Ghost of the past: Why Azurin is supporting mass courtesy resignation of PNP colonels, generals

The ghost of the past on how it was like to be publicly tagged as involved in illegal drugs trade has convinced Philippine National Police (PNP) Gen. Rodolfo Azurin, Jr. that internal cleansing needs no bravado approach, rather, a radical but systematic one.

"There were some generals who were directly accused but until now, they remain accused. They were never cleared. No case has been filed against them," said Azurin.

PNP chief Gen. Rodolfo Azurin Jr. explains why he supports the call of Interior Secretary Benhur Abalos for all 956 police colonels and generals to submit courtesy resignation during a press briefing at Camp Crame in Quezon City on Thursday, Jan. 5, 2022.

He was referring to the so-called narco-generals who were publicly named in 2016-- Marcelo Garbo, Joel Pagdilao, Bernardo Diaz, Vicente Loot and Edgardo Tinio.

"Unfortunately until now, they continue to suffer because they were never cleared so every time there is an opportunity for them to hold a position, they continue to suffer the nightmare of being included in that list. This is unfair," said Azurin.

"And who is also suffering? Their family," he added.

The worst part, according to him, is that the so-called narco-generals suffered the stigma of being tagged as involved in illegal drugs trade even after their retirement from the police service.

This is the reason, according to Azurin, why he fully supported the idea of Department of the Interior and Local Government (DILG) Secretary Benjamin "Benhur" Abalos, Jr. for all 956 full colonels and generals to submit courtesy resignation.

On Thursday, Jan. 5, Azurin led the PNP top brass in heeding the call of Abalos.

Azurin insinuated that naming PNP officials involved in illegal drugs activities should stop unless there is sufficient pieces of evidence to pin them down.

"There must be a more suitable and acceptable solution for everybody. So this time, let us submit ourselves for an assessment and evaluation by an independent committee with proven integrity," said Azurin.

"At first it would look unfair, but this is a chance for every third level officer to clear their name so that once there would be allegations or innuendos that would crop up anew, they would know that they are not referred to," he added.

The rank of full colonel up to general are classified as third level officers.

Moral challenge

For Azurin, the submission of courtesy resignation is a rare chance of radical internal cleansing.

"The appeal for courtesy resignation particularly addressed to our senior officers is a wakeup call to all PNP members, to reflect on how and what has happened in our respective careers. We must contemplate among ourselves if our contributions to the PNP have made it better or worse in the eyes of the public we made an oath to serve," said Azurin.

"This exercise to be undertaken by the senior officers is more of a moral challenge rather than a legal battle," he added.

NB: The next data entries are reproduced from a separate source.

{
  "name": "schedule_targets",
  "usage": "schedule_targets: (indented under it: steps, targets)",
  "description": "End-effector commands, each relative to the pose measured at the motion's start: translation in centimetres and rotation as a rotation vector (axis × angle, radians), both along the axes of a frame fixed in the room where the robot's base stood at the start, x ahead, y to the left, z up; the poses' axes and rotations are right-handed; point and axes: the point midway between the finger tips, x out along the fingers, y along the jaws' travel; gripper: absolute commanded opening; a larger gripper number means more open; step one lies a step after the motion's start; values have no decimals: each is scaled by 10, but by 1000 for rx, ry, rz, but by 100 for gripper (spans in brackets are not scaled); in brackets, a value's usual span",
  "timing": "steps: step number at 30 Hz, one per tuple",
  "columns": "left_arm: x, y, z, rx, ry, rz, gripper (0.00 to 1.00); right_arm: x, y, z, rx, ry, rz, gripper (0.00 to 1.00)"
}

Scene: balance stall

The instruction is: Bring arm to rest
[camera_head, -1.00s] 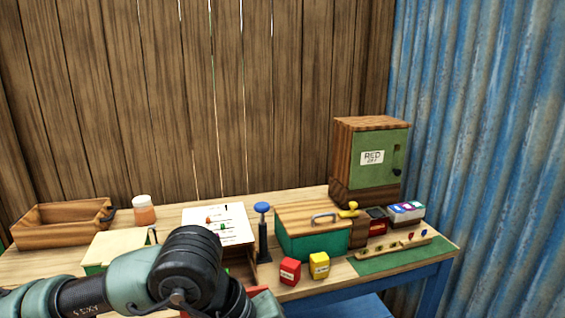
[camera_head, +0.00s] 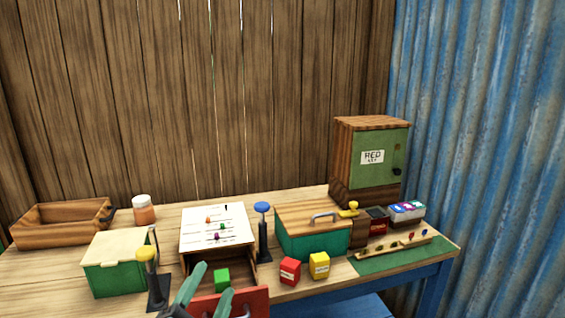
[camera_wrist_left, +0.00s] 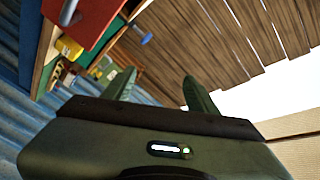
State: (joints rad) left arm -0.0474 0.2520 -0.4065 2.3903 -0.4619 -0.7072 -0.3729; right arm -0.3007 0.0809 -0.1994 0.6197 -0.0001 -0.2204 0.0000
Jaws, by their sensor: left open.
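My left gripper (camera_head: 215,282) shows at the bottom edge of the head view, with its two green fingers spread. In the left wrist view its fingers (camera_wrist_left: 158,88) are apart with nothing between them. In the head view the fingertips overlap the open drawer with the red front (camera_head: 250,301); I cannot tell how far apart they are in depth. A green cube (camera_head: 222,276) sits in that drawer, beside the fingertips in the picture. The rest of my left arm is out of the head view. My right gripper is not in view.
A green box with a pale lid (camera_head: 113,277) and a yellow-topped post (camera_head: 147,257) stand left of the drawer. A blue-topped post (camera_head: 262,230), a red block (camera_head: 290,271) and a yellow block (camera_head: 319,266) stand to its right. A wooden tray (camera_head: 60,236) lies far left.

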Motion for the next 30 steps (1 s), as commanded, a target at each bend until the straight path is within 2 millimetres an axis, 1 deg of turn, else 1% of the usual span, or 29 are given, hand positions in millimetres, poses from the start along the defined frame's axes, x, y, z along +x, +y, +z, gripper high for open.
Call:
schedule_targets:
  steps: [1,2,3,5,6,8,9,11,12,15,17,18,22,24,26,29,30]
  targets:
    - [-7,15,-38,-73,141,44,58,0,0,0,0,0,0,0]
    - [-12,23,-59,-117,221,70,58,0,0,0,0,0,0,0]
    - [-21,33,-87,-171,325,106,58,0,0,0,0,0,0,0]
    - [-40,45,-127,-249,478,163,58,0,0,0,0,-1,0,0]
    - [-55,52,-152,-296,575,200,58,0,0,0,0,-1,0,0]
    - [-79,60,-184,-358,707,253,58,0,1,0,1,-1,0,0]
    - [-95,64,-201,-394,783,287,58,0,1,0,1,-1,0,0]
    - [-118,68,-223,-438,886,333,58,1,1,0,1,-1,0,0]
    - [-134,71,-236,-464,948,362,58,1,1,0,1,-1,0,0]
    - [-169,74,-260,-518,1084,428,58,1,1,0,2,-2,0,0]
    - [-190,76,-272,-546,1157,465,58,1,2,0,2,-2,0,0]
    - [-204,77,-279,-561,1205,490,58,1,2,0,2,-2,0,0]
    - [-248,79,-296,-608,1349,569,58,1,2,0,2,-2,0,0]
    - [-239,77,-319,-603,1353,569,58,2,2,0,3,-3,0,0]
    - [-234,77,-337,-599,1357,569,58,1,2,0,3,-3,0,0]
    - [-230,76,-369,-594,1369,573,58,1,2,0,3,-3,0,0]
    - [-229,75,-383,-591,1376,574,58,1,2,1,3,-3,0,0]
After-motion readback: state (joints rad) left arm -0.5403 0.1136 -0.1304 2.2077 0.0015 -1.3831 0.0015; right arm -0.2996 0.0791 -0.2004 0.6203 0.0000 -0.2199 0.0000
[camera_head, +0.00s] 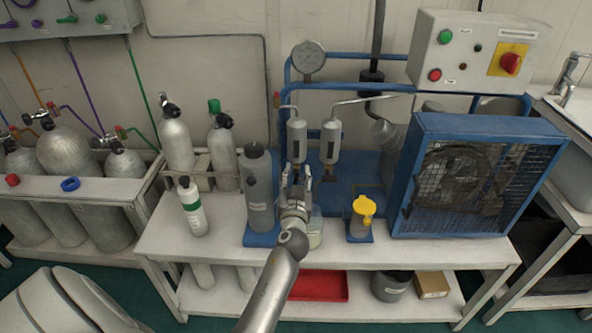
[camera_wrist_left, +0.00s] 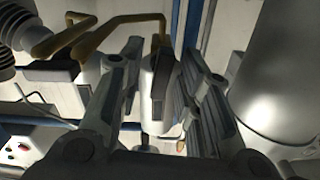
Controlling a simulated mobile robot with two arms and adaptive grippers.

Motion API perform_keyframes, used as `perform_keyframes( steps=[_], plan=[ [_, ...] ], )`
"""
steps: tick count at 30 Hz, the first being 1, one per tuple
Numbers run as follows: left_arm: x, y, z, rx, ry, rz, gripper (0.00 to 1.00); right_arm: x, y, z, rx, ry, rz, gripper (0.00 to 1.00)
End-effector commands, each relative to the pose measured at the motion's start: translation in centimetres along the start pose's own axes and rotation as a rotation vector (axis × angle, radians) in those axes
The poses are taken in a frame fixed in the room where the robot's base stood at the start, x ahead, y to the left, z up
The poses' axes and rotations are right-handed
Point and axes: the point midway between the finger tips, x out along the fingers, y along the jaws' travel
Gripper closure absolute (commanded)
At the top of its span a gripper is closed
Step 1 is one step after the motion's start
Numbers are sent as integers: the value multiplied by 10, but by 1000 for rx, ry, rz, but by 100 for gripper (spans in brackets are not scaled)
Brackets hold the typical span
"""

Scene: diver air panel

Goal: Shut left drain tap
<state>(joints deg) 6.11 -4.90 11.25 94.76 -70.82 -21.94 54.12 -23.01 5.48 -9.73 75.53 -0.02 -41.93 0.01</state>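Two grey filter canisters hang side by side on the blue compressor frame, the left canister (camera_head: 297,138) and the right canister (camera_head: 330,142). The left drain tap is not clearly seen; my left gripper (camera_head: 297,176) covers the area under the left canister. In the left wrist view the left gripper (camera_wrist_left: 157,75) has its two fingers apart. A pale canister with a dark strip (camera_wrist_left: 154,85) shows in the gap between them. I cannot tell whether either finger touches anything. My right gripper is not in view.
A grey cylinder (camera_head: 258,190) stands close left of the gripper and shows large at right in the left wrist view (camera_wrist_left: 282,75). A yellow-capped part (camera_head: 363,212) and the blue fan cage (camera_head: 470,180) stand to the right. A small green-white bottle (camera_head: 192,208) stands left.

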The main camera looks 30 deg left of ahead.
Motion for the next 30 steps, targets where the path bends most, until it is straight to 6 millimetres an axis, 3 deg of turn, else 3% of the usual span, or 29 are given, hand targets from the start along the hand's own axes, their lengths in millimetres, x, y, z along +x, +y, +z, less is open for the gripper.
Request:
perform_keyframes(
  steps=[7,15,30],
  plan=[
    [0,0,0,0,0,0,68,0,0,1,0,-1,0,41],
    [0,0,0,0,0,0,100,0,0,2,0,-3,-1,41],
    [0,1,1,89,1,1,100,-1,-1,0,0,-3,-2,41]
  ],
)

He then called on the members of the Committee of Five which will make the evaluation and assessment to be fair and spare the PNP from politics.

"We likewise respectfully demand that the process be made objective, impartial, judicious, and fair. We demand as well that the proceedings be made apolitical, and that personal issues and biases be set aside for a more acceptable outcome,:" said Azurin.

What happens then?

All the courtesy resignation will be accepted by the Committee of Five whose compositions will be selected by the Office of the President.

Senior police officials who would submit the courtesy resignation will remain in their posts unless their resignation is accepted.

And once the resignation is accepted, Azurin said the concerned officers will be deemed resigned from their posts.

"All of the third level officers are already qualified for retirement so definitely once the courtesy resignation is accepted, officially they will be retired and when they retire of course they will get their benefits and entitlements," said Azurin.